Les données indiquent qu’en général, l’intérêt des aspirantes et aspirants policiers chute entre la deuxième et la troisième année de formation, coïncidant avec l’introduction d’un cours sur les scènes de crime. 

«Le contenu théorique ne semble pas susciter l’enthousiasme, au contraire, note Rémi Boivin. Ce déclin pourrait s’expliquer par la confrontation entre les attentes idéalisées des recrues et la réalité technique et méthodique du métier.» 

L’étude met aussi en lumière une différence selon le genre: si les femmes montrent initialement un intérêt plus marqué (3,02 sur 5) que les hommes (2,41), leur enthousiasme s’érode rapidement, tombant à 2,37 en troisième année, soit près de l’équivalent de l’intérêt affiché par les hommes, lequel reste relativement stable tout au long du programme d’études.

Un intérêt qui peut néanmoins varier dans le temps

Si les résultats indiquent que 50 % des jeunes ayant pris part à l’étude maintiennent un intérêt stable à l’endroit du métier de TSC, cet intérêt diminue pour 30 % d’entre eux, tandis qu’il augmente pour ceux qui composent le 20 % restants. 

«Certains arrivent avec une idée claire et ne changent pas d’avis, tandis que d’autres découvrent une passion inattendue», nuance Rémi Boivin.  

Cependant, l’étude montre que les recrues les plus intéressées à devenir expertes en scène de crime, au départ, sont aussi les plus susceptibles de manifester une baisse d’intérêt pour la spécialisation avec le temps.

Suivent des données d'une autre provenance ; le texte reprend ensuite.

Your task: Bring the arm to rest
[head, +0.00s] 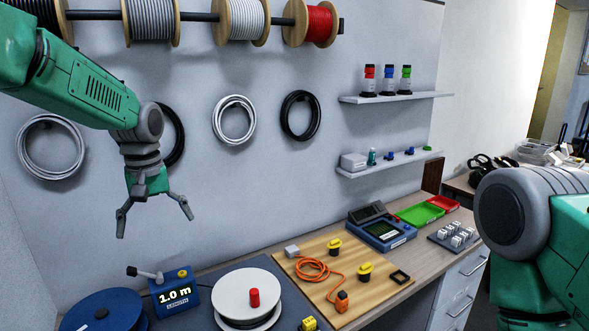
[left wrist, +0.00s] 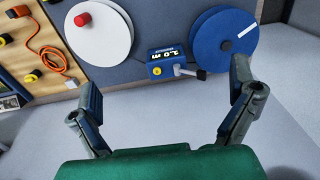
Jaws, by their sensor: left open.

Un paradoxe qui remet en cause l’utilisation de l’intérêt initial comme critère de recrutement.  

«Cela montre que l’intérêt est dynamique et ne devrait peut-être pas être considéré comme un indicateur fiable à long terme», ajoute Vincent Mousseau. 

Pourquoi le désamour envers une carrière de TSC est-il si grand? 

Selon l’équipe de recherche, le problème vient en partie du recrutement généraliste en techniques policières, dans les cégeps. 

«On forme des policiers et policières généralistes, un peu comme des couteaux suisses, mais les techniciens et techniciennes en scène de crime ont besoin d’acquérir des compétences spécifiques», souligne Rémi Boivin.  

«Les jeunes arrivent avec des idées romantiques, inspirées des séries télé, mais la réalité les rattrape, ajoute Vincent Mousseau. Le métier de TSC, qui est technique et méthodique, est loin de l’action spectaculaire des écrans.»

Vers une nouvelle approche du recrutement

Parmi les suggestions qu’elle propose afin d’améliorer le recrutement des futurs agents et agentes de police, l’équipe de recherche estime qu’on devrait offrir des stages pratiques dès la première année du programme en techniques policières pour démystifier le métier de technicien ou technicienne en scène de crime. 

«Si les recrues voient tôt à quoi ressemble une scène de crime, elles pourront faire un choix éclairé, suggère Rémi Boivin. Ensuite, on pourrait revoir les programmes de formation pour inclure plus de contenu sur l’investigation criminalistique, tout en donnant plus d’information relative à la réalité du métier, loin des clichés hollywoodiens.» 

Compte tenu de l’intérêt limité des aspirantes et aspirants policiers, l’équipe s’interroge également sur la possibilité de recruter dans la population civile plutôt que dans les rangs policiers, afin d’élargir le bassin de candidatures pour certains postes spécialisés, dont celui de technicien ou technicienne en scène de crime. 

«Dans certaines villes du Québec, comme Trois-Rivières, et ailleurs dans le monde, des techniciennes et techniciens en scène de crime non policiers sont déjà intégrés», rappelle Vincent Mousseau. 

Selon MM. Boivin et Mousseau, leur recherche offre une base solide pour repenser la façon dont on forme et recrute les personnes qui, dans l’ombre, font parler les indices. «Il ne s’agit pas de recruter seulement des techniciennes et techniciens en mesure d’utiliser des outils, mais des gens passionnés capables de repérer et de prélever des indices qui pourront être transformés en preuves scientifiques», concluent-ils.